Unsure what this is contributing to the conversation.
It’s similar to a bunch of naive HN commenters trivializing work our peers do by suggesting they can build out every startup in a weekend.
The creators of the product have responded in a couple of places about what separates this from a skin, and honestly I think it’s great software design where the complexity is abstracted away from the end user.
It's just a little bit disingenuous to describe it as "building your own browser".
Because a browser has so many features at this point that it basically contains an operating system. So to duplicate that its just necessary to start with some existing browser and tweak it.

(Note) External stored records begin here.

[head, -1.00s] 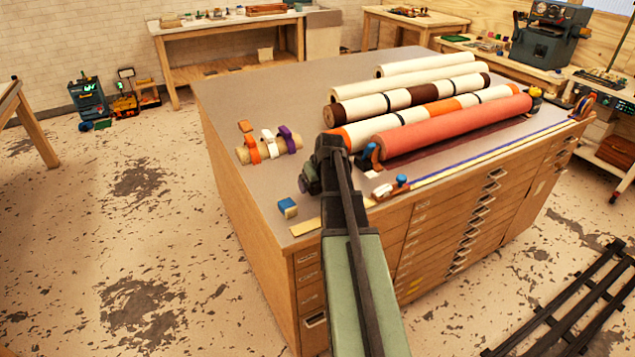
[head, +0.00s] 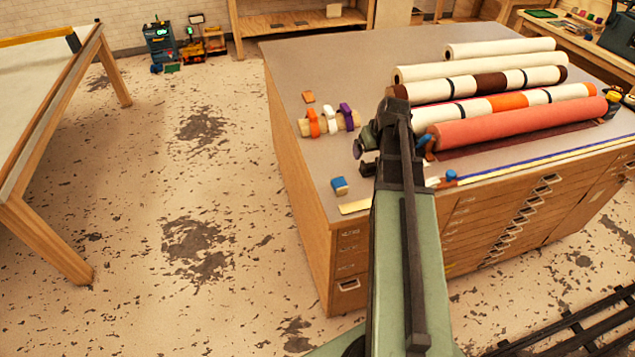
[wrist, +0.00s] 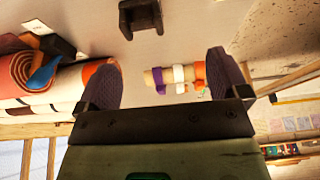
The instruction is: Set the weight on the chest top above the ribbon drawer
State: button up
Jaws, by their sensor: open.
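A dark notched block (head: 369,169), which looks like the weight, sits on the grey chest top (head: 290,75) near its front left part. It also shows at the top of the wrist view (wrist: 140,16). My gripper (head: 368,138) is over the chest top, just beyond and above the block in the head view. In the wrist view its two fingers (wrist: 165,80) are wide apart with nothing held between them. The chest front has several drawers (head: 348,284) with pale labels too small to read, so I cannot tell which is the ribbon drawer.
A short roll with orange, white and purple bands (head: 330,122) lies left of my gripper. A blue-topped block (head: 339,185) sits near the front left corner. Long fabric rolls (head: 520,122) fill the right side. The back left of the top is clear.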

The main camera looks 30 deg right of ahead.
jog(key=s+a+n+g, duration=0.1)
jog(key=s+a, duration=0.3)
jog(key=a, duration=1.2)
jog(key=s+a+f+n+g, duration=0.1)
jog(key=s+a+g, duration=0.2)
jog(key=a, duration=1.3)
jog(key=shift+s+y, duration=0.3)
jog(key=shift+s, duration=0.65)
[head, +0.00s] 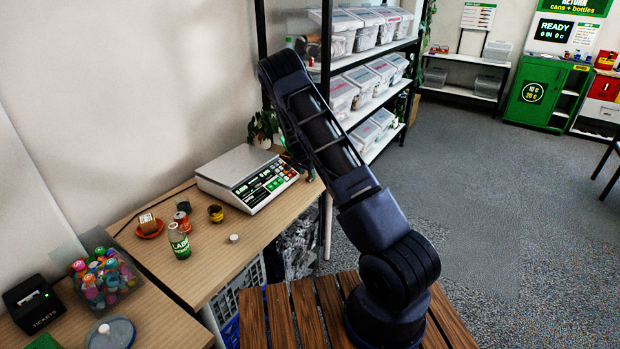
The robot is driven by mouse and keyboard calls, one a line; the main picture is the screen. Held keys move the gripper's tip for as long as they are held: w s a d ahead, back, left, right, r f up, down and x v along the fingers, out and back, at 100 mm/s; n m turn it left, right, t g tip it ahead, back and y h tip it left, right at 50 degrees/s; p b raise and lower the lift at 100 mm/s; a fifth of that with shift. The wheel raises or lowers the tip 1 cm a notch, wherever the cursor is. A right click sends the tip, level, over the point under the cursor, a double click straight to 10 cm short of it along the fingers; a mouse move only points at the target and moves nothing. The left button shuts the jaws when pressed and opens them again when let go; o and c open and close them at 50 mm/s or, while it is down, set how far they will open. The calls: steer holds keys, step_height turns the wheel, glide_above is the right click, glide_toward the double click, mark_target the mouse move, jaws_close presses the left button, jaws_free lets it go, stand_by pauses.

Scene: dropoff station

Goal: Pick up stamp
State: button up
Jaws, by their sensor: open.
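I cannot tell for sure which small thing is the stamp. A small tan block with dark markings (147,220) sits on a round orange-red dish (151,230) on the wooden table (130,257). Beside it are a small dark round item (183,206), a red can (182,222) and a small yellow-and-black pot (215,213). My arm rises at the right of the table and bends at the top. My gripper cannot be made out; my own arm links hide that area. The small things stand well left of my arm.
A scale (248,178) fills the table's right end. A clear box of colourful figures (101,277) and a ticket printer (33,303) are at lower left. Shelves (372,90) stand behind my arm.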

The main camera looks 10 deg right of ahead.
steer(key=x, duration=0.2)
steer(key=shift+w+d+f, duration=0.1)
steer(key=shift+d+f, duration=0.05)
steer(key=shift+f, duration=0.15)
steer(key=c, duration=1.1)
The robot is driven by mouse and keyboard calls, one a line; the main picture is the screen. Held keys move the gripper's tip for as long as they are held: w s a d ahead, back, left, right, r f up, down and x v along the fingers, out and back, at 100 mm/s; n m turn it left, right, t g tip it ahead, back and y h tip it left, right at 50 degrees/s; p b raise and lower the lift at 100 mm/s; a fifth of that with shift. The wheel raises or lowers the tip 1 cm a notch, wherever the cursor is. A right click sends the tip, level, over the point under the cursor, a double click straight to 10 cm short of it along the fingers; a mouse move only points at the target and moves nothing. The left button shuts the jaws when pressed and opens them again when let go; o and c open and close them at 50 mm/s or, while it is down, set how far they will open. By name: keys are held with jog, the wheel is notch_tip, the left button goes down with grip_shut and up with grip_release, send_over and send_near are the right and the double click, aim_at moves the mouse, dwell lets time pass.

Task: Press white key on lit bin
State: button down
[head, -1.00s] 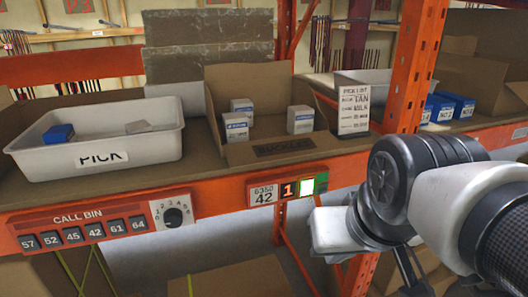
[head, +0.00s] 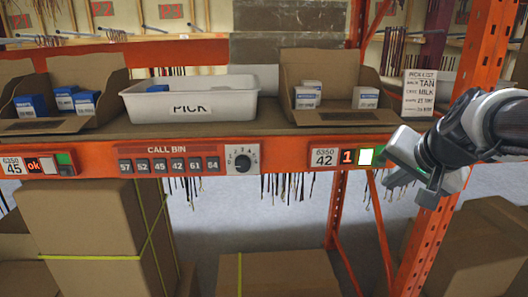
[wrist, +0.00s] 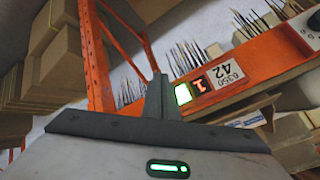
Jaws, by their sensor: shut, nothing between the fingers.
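The key also shows in the wrist view (wrist: 183,94), just right of the fingertips. My gripper (head: 390,152) is just right of the key in the head view. In the wrist view my gripper (wrist: 160,78) is shut and empty, its fingers together. Whether it touches the key I cannot tell. Above the unit stands an open cardboard bin (head: 330,118) holding small white-and-blue boxes (head: 307,95).
A white PICK tote (head: 190,107) stands left of that bin. Further left, unit 45 (head: 14,166) shows "ok". The CALL BIN panel (head: 168,150) has a knob (head: 242,160). An orange upright (head: 462,110) and a pick list card (head: 419,93) are near my arm.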

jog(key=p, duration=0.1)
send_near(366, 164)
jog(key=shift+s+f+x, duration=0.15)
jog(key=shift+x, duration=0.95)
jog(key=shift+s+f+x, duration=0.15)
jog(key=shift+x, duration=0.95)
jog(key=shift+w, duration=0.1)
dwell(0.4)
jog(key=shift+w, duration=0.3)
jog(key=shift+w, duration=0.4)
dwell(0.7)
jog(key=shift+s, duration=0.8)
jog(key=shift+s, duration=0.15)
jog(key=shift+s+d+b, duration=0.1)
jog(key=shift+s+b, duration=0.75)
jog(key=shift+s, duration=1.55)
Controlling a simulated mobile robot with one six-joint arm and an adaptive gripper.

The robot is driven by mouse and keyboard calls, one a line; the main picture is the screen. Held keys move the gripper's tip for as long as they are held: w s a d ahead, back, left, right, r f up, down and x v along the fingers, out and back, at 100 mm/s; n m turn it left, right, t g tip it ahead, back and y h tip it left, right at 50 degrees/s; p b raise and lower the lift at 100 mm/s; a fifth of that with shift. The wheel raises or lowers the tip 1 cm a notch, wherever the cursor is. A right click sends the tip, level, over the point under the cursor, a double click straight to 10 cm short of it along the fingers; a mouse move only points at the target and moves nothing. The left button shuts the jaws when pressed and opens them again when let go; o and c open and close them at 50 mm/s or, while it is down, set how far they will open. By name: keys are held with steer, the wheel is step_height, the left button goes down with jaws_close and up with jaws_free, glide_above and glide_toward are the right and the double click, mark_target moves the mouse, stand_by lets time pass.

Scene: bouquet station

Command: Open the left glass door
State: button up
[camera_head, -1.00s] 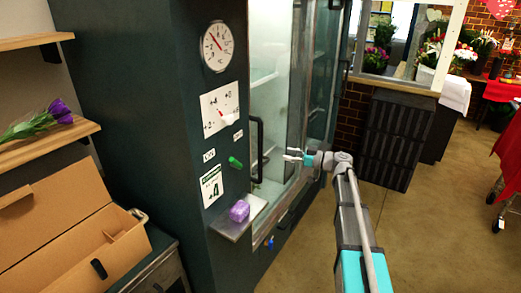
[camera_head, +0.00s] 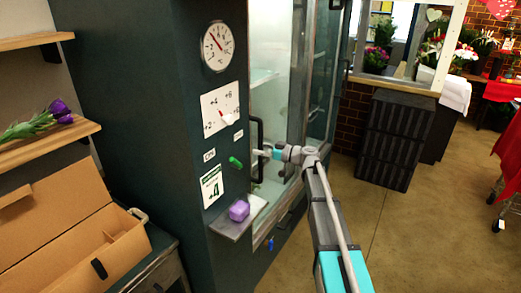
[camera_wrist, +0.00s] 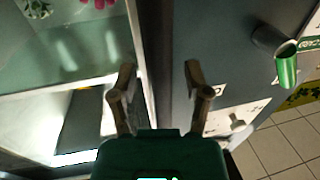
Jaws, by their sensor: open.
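The left glass door (camera_head: 275,60) of the dark green cooler shows in the head view and looks shut. Its black upright handle (camera_head: 254,129) is at the door's left edge. My gripper (camera_head: 262,153) is at about mid-height of the handle in the head view and covers part of it. In the wrist view my gripper (camera_wrist: 158,85) is open, its two fingers apart on either side of the door's edge strip. I cannot tell whether the fingers touch the handle. The glass (camera_wrist: 60,60) fills the left of the wrist view.
A green knob (camera_head: 235,162) sticks out of the cooler's panel, left of the handle; it also shows in the wrist view (camera_wrist: 286,66).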

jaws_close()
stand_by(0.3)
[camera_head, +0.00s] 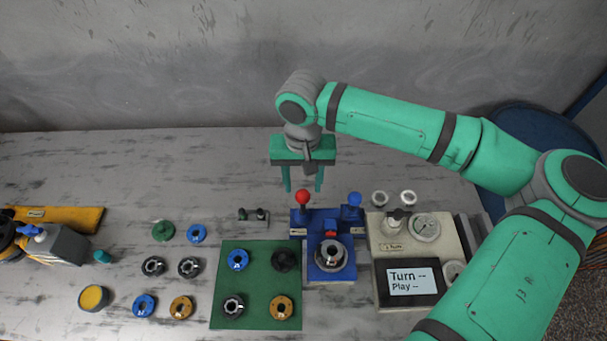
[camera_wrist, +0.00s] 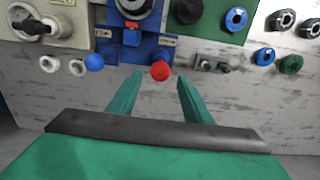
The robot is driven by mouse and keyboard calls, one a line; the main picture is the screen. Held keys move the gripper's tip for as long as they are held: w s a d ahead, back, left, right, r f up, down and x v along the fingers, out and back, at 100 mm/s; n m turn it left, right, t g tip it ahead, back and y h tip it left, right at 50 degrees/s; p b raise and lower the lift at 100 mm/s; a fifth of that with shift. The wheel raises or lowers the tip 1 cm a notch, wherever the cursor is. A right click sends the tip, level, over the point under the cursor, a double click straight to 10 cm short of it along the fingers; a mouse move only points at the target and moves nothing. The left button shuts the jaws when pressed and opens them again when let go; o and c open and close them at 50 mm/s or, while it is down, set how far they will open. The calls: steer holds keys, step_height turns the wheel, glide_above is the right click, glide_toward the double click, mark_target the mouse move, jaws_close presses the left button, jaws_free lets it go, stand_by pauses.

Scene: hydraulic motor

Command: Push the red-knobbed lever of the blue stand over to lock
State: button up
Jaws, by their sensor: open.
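The blue stand (camera_head: 315,273) sits on the table right of the green mat, with a metal ring part (camera_head: 332,254) on it. Its red knob (camera_head: 303,196) stands up at the back left and a blue knob (camera_head: 354,199) at the back right. My gripper (camera_head: 304,190) is open and empty, pointing down just behind the red knob. In the wrist view the red knob (camera_wrist: 160,71) shows between and beyond the two fingertips (camera_wrist: 160,78). I cannot tell whether a finger touches it. The lever's lower part is mostly hidden in the wrist view.
A green mat (camera_head: 260,270) with several ring parts lies left of the stand. A pale tester (camera_head: 448,236) with a "Turn / Play" screen (camera_head: 408,282) stands close on its right. Two small white knobs (camera_head: 393,198) are behind it. The table behind the stand is clear.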

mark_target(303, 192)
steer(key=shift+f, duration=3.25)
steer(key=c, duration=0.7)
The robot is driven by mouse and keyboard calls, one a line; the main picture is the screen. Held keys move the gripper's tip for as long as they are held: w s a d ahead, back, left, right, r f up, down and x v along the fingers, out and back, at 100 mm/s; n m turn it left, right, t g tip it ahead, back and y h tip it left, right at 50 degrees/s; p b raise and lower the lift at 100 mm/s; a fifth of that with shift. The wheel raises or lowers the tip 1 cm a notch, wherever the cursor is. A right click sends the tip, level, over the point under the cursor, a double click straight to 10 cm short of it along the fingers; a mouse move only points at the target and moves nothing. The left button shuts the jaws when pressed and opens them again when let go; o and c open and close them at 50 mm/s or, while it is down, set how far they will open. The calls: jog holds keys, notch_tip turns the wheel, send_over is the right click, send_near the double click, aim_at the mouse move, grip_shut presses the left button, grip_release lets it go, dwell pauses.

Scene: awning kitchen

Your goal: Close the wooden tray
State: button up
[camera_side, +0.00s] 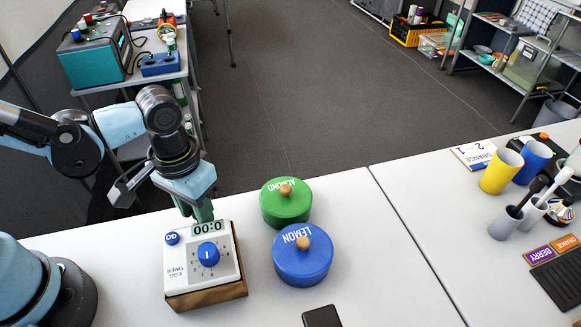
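A white egg timer (180,262) with a blue dial and a display reading 0:00 stands at the front left of the white table. A brown wooden tray (206,299) shows beneath its white body, along the near side. How far the tray stands out, if at all, is unclear from this angle. My gripper (199,212) points down at the timer's far edge, beside the display. Its green fingers look close together, and their tips are partly hidden behind the timer. Contact with the timer cannot be made out.
A green ALMOND pot (285,208) and a blue LEMON pot (302,266) stand right of the timer. A dark flat object (322,317) lies at the near edge. Yellow (501,172) and blue (533,160) cups stand far right. The table between is clear.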

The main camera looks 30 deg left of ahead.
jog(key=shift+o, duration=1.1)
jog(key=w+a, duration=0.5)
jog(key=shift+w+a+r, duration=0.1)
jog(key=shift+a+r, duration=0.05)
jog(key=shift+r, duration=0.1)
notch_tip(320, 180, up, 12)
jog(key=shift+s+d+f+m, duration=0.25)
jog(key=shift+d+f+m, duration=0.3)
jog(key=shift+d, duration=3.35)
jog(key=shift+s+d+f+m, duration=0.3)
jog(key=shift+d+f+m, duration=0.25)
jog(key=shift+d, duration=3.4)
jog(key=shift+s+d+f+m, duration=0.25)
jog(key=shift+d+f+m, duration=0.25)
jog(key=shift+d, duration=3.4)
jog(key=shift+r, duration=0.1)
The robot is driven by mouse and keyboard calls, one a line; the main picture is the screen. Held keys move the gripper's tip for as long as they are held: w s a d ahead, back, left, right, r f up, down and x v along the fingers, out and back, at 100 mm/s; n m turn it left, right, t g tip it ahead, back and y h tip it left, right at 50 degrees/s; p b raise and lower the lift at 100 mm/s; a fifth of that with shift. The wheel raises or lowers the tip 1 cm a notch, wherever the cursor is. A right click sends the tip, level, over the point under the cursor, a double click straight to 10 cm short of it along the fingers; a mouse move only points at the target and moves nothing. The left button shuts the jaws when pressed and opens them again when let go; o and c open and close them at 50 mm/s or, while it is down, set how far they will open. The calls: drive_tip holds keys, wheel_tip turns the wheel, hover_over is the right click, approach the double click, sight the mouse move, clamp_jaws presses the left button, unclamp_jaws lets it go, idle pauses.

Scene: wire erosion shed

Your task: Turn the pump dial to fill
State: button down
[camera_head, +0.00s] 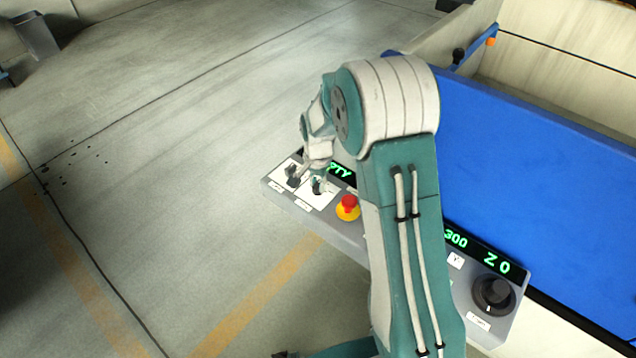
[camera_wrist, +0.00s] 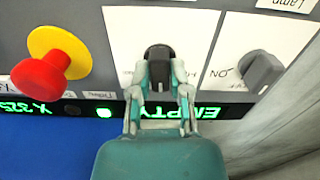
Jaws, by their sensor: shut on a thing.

Out of the thousands of features that enable me to browse across diverse websites, what percentage of those features did you implement in your "new" browser?
What does it actually do that is different from WebKit?
I don't see how it's disingenuous. They made a browser the same way google chrome started (from WebKit), or WebKit started (khtml), or the way opera and Vivaldi currently are (chrome).
The list of discontinued and abandoned browsers is longer than the list of active browsers...I'm not sure why someone would want to develop a new one in this day and age when the market for them as settled.
The list of discontinued and abandoned businesses is longer than the list of active businesses...I'm not sure why someone would want to develop a new one in this day and age when the market for them as settled.
Looks spiffy ! Too bad I can't try it out, what with being a linux user and all. I like the time traveling aspect and the visualization of it all. Kudos on the launch. Wish you guys the best.
I can't test it, but maybe it's already there... :)
But if I need to add websites to spaces by hand it's not for me as a power user. Make something that will know what websites I often visit and place them automatically in certain spaces. You don't need to stop here! You can go further with this, so if I open 30 tabs of PornHub it will create Adult space for me so I don't need to worry. ;)
Being really young is a good story – except that by 20, it invites comparisons to Stripe's 19-year-old founder.
Being really old is a good story – everyone likes to see someone 60+ still fighting[developing], especially because there is a pervasive fear of age discrimination here.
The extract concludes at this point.